Jack writes about a Qatar GP that produced a top-10 finish on his Ducati debut, but showed there’s plenty more in the pipeline.
It’s a long season. It’s a long season. It’s a long season … yes, I know I’m repeating myself, but that’s what I’ve been saying in my head since I got off the bike here in Qatar after the first race on Sunday night. Starting 10th and finishing in the same position after 22 laps isn’t going to get anyone that excited, especially me, and especially after how well the pre-season went for me – I was expecting quite a lot more. But it’s a long … you get the drift.
The whole weekend was one of those ‘nearly, but not quite’ weekends where you feel you can just about touch a good result, but it never quite gets there. Friday, I had some dramas with tyres in practice and it didn’t look good back in 14th, especially seeing as though I’d been six-tenths of a second faster in the test a couple of weeks back. But I knew I had more pace than that, there was a reason I was back there, and it was nice to show I was right on Saturday in qualifying. I finished top of Q1 and made it through to Q2, and then did a 1:54.449 on my last Q2 lap and managed personal bests in three of the four sectors, so really happy with that. Felt like a lap that could have been on the second row of the grid, to be honest. But the pace was crazy fast and I was back in 10th; not terrible, but could have been better for the first race.
Tyre wear at Losail is always an issue on this surface and being in the middle of the desert like we are, so it wasn’t the first few laps that would set up everyone’s races on Sunday, it was the last seven laps or so. I was in OK shape hanging onto the main group for the first bunch of laps, but got a bit of a warning at the second-last corner eight laps in when I had a decent moment, and you could tell I needed to manage the front tyre life a bit more. That was when my pace dropped off, I never did do a lap of 1min 55secs after that, and the pack got further away from me. I was hardly the only one to drop back; Johann (Zarco) led the race for most of it from pole and fell back massively at the end to finish eighth, while someone like Maverick (Vinales), who started behind me and was a fair way back from me in the early laps, ended up flying through and finishing sixth. How much tyre you had left at the end was the deciding factor, really.

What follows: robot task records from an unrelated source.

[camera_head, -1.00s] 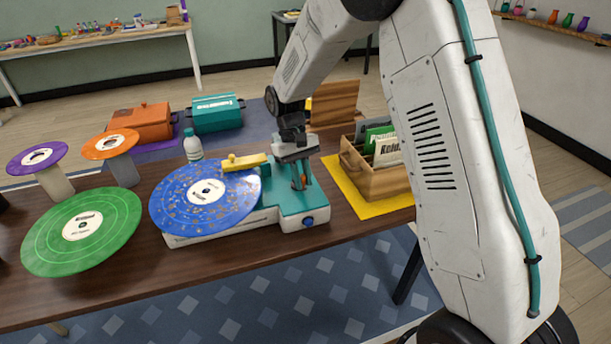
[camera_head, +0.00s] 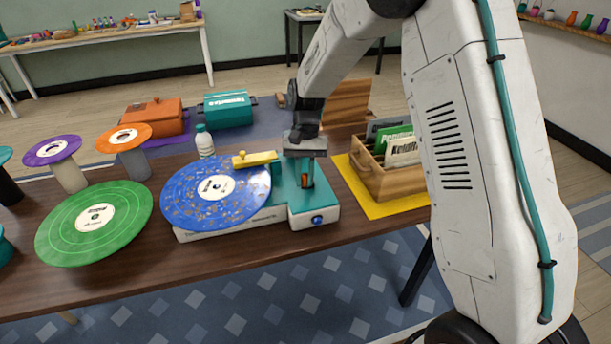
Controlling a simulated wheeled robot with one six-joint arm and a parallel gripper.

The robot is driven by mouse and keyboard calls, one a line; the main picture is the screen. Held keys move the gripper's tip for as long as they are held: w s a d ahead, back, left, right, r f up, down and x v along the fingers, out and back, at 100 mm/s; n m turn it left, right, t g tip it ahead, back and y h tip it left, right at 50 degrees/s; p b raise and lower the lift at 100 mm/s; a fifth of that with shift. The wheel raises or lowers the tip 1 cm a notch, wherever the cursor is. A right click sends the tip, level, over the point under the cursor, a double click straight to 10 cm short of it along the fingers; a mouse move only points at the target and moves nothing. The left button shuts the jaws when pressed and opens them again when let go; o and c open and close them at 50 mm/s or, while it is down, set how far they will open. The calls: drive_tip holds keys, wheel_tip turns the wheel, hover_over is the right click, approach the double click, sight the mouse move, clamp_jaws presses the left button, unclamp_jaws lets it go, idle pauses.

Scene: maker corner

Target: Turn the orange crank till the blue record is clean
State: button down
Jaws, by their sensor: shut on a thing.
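The blue record (camera_head: 178,205) lies on the white and teal cleaning machine (camera_head: 322,212) on the dark table. Brownish specks are scattered over much of its face, around a white label. A yellow arm (camera_head: 255,159) reaches over the record's back edge. My gripper (camera_head: 306,172) points down over the teal part of the machine, right of the record. It is shut on the orange crank (camera_head: 306,182), of which only a small piece shows between the fingers. The rest of the crank is hidden by the gripper.
A green record (camera_head: 130,212) on a stand is at left, with purple (camera_head: 40,152) and orange (camera_head: 105,140) records behind. A white bottle (camera_head: 205,145) stands behind the machine. A wooden crate of sleeves (camera_head: 375,180) on a yellow mat (camera_head: 358,197) is close at right.

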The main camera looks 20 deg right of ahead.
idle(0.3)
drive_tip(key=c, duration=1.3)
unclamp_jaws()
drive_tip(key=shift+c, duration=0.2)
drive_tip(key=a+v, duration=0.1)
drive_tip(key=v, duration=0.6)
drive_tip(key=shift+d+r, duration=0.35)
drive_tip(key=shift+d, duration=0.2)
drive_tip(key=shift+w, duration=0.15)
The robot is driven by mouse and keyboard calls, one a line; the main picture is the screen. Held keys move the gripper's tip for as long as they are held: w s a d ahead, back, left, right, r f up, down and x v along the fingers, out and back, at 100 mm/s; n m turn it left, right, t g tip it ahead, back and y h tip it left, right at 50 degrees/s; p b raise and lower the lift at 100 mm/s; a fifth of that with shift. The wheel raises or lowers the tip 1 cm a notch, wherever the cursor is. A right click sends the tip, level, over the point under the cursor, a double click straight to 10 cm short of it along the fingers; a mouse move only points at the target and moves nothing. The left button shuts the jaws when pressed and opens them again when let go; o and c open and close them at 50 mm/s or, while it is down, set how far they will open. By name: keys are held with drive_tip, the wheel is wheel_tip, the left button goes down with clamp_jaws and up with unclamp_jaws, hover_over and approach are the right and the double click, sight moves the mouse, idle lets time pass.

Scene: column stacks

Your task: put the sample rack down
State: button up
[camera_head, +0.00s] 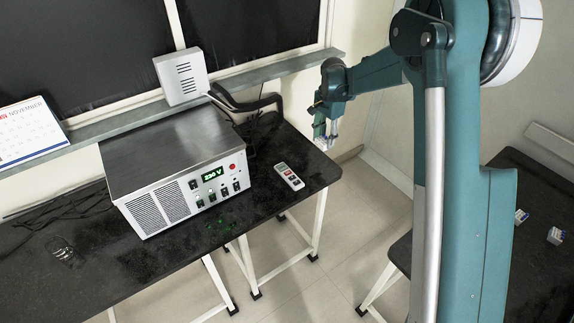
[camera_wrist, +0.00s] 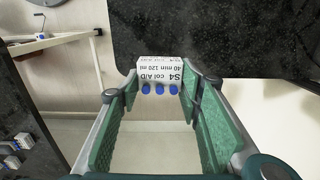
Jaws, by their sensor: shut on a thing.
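The sample rack (camera_wrist: 158,72) is a small white block with a printed label reading "S4 col A/D 40 min 120 ml" and a row of three blue caps. My gripper (camera_wrist: 160,88) is shut on it, with a green pad on each side of the rack. In the head view the rack (camera_head: 321,143) shows as a small pale piece under my gripper (camera_head: 328,132), near the right end of the black bench (camera_head: 262,205). In the wrist view the rack overlaps the edge of the black bench (camera_wrist: 215,40). Its height over the bench cannot be told.
The bench between the remote and the right end is clear. A second dark table (camera_head: 535,270) at the right holds small white-and-blue racks (camera_head: 555,236). Floor shows between the tables.

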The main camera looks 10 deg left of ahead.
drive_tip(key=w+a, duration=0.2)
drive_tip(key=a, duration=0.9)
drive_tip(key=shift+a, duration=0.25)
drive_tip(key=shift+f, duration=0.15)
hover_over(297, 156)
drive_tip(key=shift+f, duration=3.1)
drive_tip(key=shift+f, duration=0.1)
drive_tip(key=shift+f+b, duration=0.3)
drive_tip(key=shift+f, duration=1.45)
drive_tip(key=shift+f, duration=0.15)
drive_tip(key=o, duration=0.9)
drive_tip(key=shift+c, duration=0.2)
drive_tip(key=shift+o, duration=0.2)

Compared to last year, I finished a tenth of a second (literally 0.108secs, someone told me) further back from first place than here in 2017, which isn’t great. But it’s not all bad, because last year I was pushing like crazy and maxed it out to get to eighth, and this year I know we have way more potential than that and I was still the same 14-ish seconds off the winner. Didn’t feel like I could have done much more last year, but there’s way more to come from me and this Ducati. It’s one race of 19. Long season … The team seemed pretty happy, and for me, it’s natural to be disappointed because us riders always want more, even the guy who wins wishes he could have won by more most of the time. But we’ll be OK in the long run.
Argentina comes next, but that’s three weeks away yet which is a bit frustrating. It’ll be my 50th MotoGP race too, so that’s a bit of a milestone. Should be a better one than it was here too. I’ll catch up with you then.